-- start Data segment --

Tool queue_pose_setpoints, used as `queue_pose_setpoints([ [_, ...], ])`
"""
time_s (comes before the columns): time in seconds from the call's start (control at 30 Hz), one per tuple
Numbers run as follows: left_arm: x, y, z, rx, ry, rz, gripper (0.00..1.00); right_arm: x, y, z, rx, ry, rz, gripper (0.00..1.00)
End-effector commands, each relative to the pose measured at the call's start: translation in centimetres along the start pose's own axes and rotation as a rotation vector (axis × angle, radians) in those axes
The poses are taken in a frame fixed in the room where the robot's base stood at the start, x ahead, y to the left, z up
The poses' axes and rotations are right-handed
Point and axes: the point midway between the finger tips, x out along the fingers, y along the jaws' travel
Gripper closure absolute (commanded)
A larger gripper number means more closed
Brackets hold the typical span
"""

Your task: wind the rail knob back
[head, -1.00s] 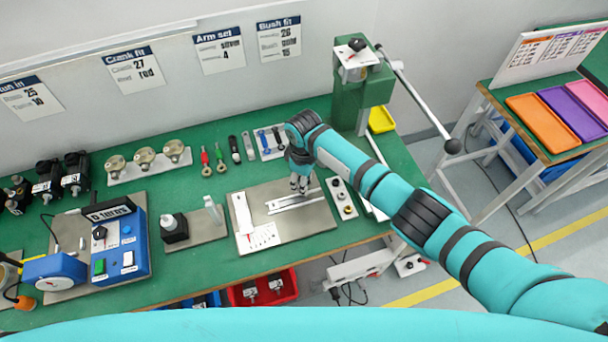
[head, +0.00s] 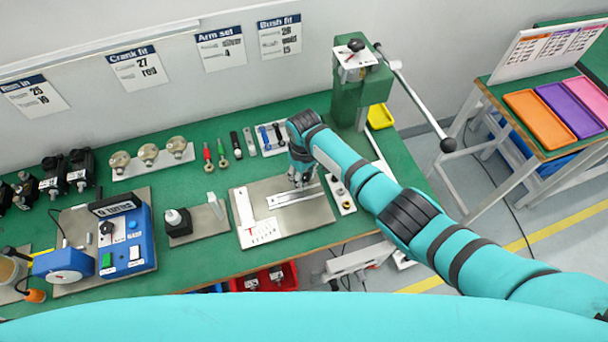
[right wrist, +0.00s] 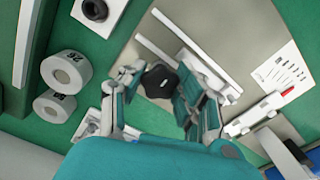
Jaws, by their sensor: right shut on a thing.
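A dark star-shaped knob (right wrist: 158,82) shows between the fingers of my right gripper in the right wrist view. My right gripper (head: 299,181) is over the far side of the pale rail (head: 292,198) in the head view, pointing down, and it is shut on the knob. In the head view the gripper hides the knob. The rail lies on a grey metal plate (head: 300,221), which also shows in the right wrist view (right wrist: 238,45). A white scale card (head: 262,232) lies on the plate's near left part. My left gripper is not in view.
A white strip with small round parts (head: 341,196) lies close to the plate's right side. A green press (head: 360,95) with a long lever stands behind right. Coloured-handled tools (head: 222,155) lie behind left.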

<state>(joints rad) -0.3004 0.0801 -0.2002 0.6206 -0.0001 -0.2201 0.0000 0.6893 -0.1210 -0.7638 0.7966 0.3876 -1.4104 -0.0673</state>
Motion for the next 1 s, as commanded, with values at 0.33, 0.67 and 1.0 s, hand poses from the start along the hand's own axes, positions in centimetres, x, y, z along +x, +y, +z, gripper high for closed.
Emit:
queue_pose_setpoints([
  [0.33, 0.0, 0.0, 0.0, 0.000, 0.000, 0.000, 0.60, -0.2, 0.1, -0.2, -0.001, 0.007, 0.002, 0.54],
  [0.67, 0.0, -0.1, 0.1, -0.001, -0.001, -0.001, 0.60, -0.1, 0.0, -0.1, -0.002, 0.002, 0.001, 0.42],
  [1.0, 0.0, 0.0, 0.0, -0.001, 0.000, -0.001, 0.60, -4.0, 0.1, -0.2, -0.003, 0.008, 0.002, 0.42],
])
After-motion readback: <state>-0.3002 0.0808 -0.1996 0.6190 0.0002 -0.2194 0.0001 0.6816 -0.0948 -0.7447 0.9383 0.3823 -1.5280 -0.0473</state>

-- end Data segment --

◆ **Task to complete**
From the material above, copy each line that includes the word "commanded".

◆ **Solution**
Gripper closure absolute (commanded)
Motion for the next 1 s, as commanded, with values at 0.33, 0.67 and 1.0 s, hand poses from the start along the hand's own axes, positions in centimetres, x, y, z along +x, +y, +z, gripper high for closed.

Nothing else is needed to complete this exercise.